How do they do it instead? Here are four examples. Tim Sewell spent four years flying planes for United Airlines. By taking down any of those jets, he could have killed hundreds of passengers. Instead, three years ago, he jumped off a cliff in Colorado. Terry Thompson flew chartered planes for companies in Ohio. He could have plunged one into the ground. But four years ago, when he decided to end it all, he shot himself. Philip Marshall, a California man, spent 20 years flying jumbo jets for Eastern Airlines and United Airlines. Two years ago, he, too, chose to take his own life with a gun. Simon Wood, an Englishman, piloted international flights for British Airways for more than a decade. In 2013 he threw himself under a train.

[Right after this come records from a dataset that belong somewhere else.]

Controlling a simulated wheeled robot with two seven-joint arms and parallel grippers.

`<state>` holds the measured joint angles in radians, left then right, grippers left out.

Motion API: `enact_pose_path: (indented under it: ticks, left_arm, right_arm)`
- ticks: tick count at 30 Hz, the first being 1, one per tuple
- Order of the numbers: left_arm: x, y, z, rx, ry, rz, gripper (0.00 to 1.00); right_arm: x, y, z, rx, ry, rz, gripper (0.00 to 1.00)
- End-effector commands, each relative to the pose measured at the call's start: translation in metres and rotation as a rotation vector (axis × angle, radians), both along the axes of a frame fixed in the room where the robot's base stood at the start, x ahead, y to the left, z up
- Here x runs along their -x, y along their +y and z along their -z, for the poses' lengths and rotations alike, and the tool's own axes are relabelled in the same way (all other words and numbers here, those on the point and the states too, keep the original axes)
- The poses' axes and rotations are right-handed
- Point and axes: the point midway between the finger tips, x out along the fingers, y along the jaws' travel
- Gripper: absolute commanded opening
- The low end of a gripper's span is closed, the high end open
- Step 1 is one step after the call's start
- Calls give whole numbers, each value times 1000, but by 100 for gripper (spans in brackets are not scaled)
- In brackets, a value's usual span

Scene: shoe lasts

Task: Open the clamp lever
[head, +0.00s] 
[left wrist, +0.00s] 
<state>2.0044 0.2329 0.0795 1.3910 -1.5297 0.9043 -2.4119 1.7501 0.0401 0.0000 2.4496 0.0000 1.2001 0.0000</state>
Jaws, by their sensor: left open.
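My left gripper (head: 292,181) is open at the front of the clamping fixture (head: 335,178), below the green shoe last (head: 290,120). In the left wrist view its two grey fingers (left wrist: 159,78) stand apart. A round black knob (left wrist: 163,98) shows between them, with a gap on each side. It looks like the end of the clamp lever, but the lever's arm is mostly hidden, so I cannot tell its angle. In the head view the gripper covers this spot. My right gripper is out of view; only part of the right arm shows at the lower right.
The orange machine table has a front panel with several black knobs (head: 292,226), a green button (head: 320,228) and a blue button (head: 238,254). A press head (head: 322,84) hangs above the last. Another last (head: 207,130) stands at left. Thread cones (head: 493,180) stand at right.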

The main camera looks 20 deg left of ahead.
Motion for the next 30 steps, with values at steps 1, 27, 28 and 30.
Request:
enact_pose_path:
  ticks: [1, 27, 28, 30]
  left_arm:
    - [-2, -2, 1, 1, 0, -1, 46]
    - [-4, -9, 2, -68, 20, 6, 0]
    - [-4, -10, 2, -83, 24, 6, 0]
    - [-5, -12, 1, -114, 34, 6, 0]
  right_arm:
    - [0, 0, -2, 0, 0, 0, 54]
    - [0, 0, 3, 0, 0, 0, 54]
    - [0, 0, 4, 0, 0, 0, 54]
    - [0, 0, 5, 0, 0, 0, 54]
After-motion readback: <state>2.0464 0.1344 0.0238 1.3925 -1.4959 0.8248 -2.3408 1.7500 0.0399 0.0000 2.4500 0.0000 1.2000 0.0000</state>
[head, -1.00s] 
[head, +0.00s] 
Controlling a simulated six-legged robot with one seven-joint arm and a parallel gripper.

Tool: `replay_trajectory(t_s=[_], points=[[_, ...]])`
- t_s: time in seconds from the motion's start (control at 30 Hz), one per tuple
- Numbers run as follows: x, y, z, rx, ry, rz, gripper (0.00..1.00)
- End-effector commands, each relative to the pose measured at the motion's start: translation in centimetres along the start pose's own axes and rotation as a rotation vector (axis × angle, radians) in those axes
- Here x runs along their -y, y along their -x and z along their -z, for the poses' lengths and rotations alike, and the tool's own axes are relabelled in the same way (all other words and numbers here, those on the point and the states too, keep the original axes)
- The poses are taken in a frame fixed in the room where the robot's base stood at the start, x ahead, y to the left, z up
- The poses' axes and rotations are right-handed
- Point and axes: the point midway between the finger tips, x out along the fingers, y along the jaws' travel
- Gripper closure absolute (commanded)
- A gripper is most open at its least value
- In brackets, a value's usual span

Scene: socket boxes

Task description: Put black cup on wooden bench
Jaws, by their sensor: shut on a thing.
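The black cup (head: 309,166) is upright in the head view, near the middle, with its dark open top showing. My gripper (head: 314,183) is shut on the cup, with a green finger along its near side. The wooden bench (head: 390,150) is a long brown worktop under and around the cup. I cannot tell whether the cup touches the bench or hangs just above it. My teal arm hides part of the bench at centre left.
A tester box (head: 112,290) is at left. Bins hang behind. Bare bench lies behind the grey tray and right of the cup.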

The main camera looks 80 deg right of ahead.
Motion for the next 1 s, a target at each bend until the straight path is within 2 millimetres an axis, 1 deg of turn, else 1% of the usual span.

Several of these men did terrible things. Thompson accumulated dozens of dangerous animals and set them loose just before his suicide, terrifying nearby residents and triggering a hunt that killed nearly all the animals. Wood faced charges of child pornography and indecent assault on an 8-year-old, as well as lawsuits that said he had abused more than a dozen other girls. Marshall, on his way out, shot to death his two teenage kids and the family dog.

But even by the ugliest reckoning—even if these three men were responsible, cumulatively, for two dead teenagers, 50 dead animals, and 35 molested children—the harm they did pales beside Tuesday’s horror. With one locked door and one pressed button, one person massacred 149 others.

Two years ago, when Adam Lanza gunned down 20 kids at Sandy Hook Elementary School, I lost patience with the standard suicide-prevention message.* “If you’re thinking of killing a lot of people and then yourself,” I suggested, “start with yourself.” Maybe I shouldn’t have put it that crudely. But there’s a case to be made for minimal suicide, as there is for safe sex. If a person is determined to kill himself, telling him to abstain isn’t enough. The least he can do—and perhaps the most he can do—is to spare the lives of others.

*Correction, March 30, 2015: The article originally misstated that the Sandy Hook shootings took place 15 months ago. The shootings took place in December 2012, 27 months before publication. (Return.)